BEGIN Data records

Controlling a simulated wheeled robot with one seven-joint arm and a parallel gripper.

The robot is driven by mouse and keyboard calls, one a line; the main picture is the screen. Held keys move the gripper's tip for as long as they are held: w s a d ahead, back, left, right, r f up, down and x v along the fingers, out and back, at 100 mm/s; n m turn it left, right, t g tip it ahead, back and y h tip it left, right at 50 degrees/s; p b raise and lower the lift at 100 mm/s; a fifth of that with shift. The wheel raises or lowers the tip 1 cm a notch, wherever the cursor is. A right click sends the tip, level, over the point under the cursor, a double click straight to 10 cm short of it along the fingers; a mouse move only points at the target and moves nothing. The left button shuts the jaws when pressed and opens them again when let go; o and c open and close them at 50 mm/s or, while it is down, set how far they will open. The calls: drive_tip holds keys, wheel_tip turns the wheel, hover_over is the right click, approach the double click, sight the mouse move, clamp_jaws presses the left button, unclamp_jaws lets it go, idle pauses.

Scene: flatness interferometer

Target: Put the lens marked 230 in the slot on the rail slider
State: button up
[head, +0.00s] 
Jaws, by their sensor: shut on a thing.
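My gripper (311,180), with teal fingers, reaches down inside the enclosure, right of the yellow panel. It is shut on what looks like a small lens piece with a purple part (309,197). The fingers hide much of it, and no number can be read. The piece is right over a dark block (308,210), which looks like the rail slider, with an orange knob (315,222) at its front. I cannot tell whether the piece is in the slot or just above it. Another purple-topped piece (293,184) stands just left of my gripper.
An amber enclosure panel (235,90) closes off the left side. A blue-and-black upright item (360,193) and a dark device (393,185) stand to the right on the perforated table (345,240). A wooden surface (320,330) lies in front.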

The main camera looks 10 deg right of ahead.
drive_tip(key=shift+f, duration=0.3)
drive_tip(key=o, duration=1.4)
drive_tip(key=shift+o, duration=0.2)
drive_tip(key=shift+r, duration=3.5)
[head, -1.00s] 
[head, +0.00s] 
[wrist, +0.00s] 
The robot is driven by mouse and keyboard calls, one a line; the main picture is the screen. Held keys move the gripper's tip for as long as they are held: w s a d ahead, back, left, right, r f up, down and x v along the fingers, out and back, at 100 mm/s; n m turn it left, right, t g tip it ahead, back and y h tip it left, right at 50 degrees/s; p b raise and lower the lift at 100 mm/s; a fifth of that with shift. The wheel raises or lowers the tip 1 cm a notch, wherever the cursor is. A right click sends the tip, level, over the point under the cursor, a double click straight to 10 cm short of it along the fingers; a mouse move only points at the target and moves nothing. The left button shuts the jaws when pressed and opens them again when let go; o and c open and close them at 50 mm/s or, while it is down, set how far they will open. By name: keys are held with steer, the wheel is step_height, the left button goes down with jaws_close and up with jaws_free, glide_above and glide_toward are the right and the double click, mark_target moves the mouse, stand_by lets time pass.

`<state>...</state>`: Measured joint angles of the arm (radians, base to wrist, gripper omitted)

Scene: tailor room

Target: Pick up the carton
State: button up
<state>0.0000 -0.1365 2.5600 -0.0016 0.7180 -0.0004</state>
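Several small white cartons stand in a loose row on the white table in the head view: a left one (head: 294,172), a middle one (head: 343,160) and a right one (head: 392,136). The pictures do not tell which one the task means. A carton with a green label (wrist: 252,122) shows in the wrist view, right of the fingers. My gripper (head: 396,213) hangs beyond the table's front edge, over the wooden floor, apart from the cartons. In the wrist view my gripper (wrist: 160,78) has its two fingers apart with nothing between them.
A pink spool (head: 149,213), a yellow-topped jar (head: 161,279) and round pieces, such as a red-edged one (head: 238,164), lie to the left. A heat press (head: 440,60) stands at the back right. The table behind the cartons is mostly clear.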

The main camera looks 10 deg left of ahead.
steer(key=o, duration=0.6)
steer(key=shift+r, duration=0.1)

END Data records

**What the task asks:** In the entries above, identify every line with the string "joint".

**Task result:**
Controlling a simulated wheeled robot with one seven-joint arm and a parallel gripper.
`<state>...</state>`: Measured joint angles of the arm (radians, base to wrist, gripper omitted)

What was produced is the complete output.